Atualmente, a Fluke dispõe de pacotes de 5 a 30GB com ligações ilimitadas, além da opção de montagem de pacotes customizados em múltiplos de 0,5 GB de internet e 30 minutos de ligação. Embora não ofereça serviços para provedores, a Fluke está aberta a parcerias com provedores que tenham interesse em recomendar seus serviços. “A maior parte dos provedores busca complementar o portfólio de ofertas com combos que incluam telefonia móvel, mas há dificuldades na integração de softwares que não são padronizados.”
Para a TIM, trata-se, também, de excelente oportunidade de novas parcerias de negócio e de ganho de escala no mercado corporativo. “Acreditamos que, no futuro, o MVNO faça diferença no mercado, tanto na oferta de pacotes personalizados quanto nos pacotes de valor”, afirma Gouvea.
A operadora disponibiliza a integralidade da “rede de acesso da TIM” em todo o território nacional e promete o melhor “time to market” para operações. “Acreditamos que nossas MVNOs são mais do que clientes, por isso estabelecemos uma relação de parceria.
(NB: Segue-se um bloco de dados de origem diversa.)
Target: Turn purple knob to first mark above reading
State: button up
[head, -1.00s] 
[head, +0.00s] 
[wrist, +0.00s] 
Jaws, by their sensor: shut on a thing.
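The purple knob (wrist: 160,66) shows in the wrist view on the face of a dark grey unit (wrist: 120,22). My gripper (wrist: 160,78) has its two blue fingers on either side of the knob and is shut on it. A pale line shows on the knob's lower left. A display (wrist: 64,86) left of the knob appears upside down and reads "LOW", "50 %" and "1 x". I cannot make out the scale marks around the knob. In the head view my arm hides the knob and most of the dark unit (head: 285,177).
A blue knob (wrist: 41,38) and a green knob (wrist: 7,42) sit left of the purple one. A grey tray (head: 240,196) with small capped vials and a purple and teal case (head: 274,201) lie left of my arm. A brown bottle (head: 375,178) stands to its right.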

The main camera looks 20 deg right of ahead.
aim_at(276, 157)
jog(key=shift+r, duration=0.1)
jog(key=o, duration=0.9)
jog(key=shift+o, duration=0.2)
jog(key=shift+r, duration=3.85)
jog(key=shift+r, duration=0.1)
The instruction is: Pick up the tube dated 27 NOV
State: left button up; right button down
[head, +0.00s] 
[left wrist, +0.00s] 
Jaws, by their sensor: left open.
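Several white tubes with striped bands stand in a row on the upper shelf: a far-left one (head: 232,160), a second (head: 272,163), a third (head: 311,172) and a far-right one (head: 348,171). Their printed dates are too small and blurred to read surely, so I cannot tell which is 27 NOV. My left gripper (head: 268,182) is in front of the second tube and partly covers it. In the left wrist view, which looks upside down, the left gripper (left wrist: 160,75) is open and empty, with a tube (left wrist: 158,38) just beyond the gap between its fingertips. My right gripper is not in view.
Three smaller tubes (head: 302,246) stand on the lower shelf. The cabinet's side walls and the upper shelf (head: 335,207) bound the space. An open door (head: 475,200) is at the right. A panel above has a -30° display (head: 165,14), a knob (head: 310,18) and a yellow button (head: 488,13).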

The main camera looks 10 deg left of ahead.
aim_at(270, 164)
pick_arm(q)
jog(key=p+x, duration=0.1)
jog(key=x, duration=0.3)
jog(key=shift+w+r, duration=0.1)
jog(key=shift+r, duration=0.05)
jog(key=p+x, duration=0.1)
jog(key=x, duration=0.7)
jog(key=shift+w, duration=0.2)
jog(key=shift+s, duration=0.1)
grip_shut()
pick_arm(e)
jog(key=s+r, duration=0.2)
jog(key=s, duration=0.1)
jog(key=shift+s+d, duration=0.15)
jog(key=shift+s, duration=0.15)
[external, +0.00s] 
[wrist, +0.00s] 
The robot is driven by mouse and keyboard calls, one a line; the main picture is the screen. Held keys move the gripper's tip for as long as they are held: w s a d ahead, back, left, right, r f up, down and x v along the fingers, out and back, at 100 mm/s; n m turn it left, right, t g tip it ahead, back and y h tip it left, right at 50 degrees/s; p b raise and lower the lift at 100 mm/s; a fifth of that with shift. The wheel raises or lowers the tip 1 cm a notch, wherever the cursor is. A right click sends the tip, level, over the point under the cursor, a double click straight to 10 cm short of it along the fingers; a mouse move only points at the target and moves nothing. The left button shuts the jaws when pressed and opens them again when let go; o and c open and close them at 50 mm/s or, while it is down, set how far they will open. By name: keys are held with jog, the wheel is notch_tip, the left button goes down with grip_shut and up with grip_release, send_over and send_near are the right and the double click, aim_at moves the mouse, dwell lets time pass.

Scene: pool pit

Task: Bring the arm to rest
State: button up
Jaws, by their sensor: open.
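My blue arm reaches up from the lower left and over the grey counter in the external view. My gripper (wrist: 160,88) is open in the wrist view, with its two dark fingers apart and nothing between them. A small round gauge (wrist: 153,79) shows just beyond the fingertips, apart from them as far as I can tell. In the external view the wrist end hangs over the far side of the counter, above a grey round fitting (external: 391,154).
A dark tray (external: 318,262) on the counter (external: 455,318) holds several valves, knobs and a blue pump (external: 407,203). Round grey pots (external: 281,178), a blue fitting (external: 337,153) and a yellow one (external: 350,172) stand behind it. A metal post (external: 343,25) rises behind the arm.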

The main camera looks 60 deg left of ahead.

Somos um “case” de sucesso atuando neste segmento há mais de 10 anos, acumulando experiências e aprendizado que nos ajudam a ser eficientes e assertivos em novas negociações e implementações”, destaca o executivo da operadora.
Outro ponto observado por Almeida, da TGN, é que, quando um provedor de Internet atinge a totalidade de sua rede, ele precisa investir em infraestrutura para ampliar o mercado. No entanto, as MVNOs proporcionam o aumento do ticket médio ao oferecer novos serviços dentro e fora de sua base de clientes, sem a aplicação de recursos em infraestrutura.
Diante de um mercado que se mostra tão promissor, a concessão do 5G provocará a entrada de novas empresas que possuem espectro e infraestrutura, bem como maior oferta de atacado e mais possibilidades de negócios com MVNOs. “Muitos dos vencedores do leilão já deixaram claro o interesse na construção de redes neutras e/ou compartilhamento com MVNOs no futuro, o que deverá aumentar a disponibilidade e acesso à infraestrutura por essas empresas”, observa o CEO da Fluke.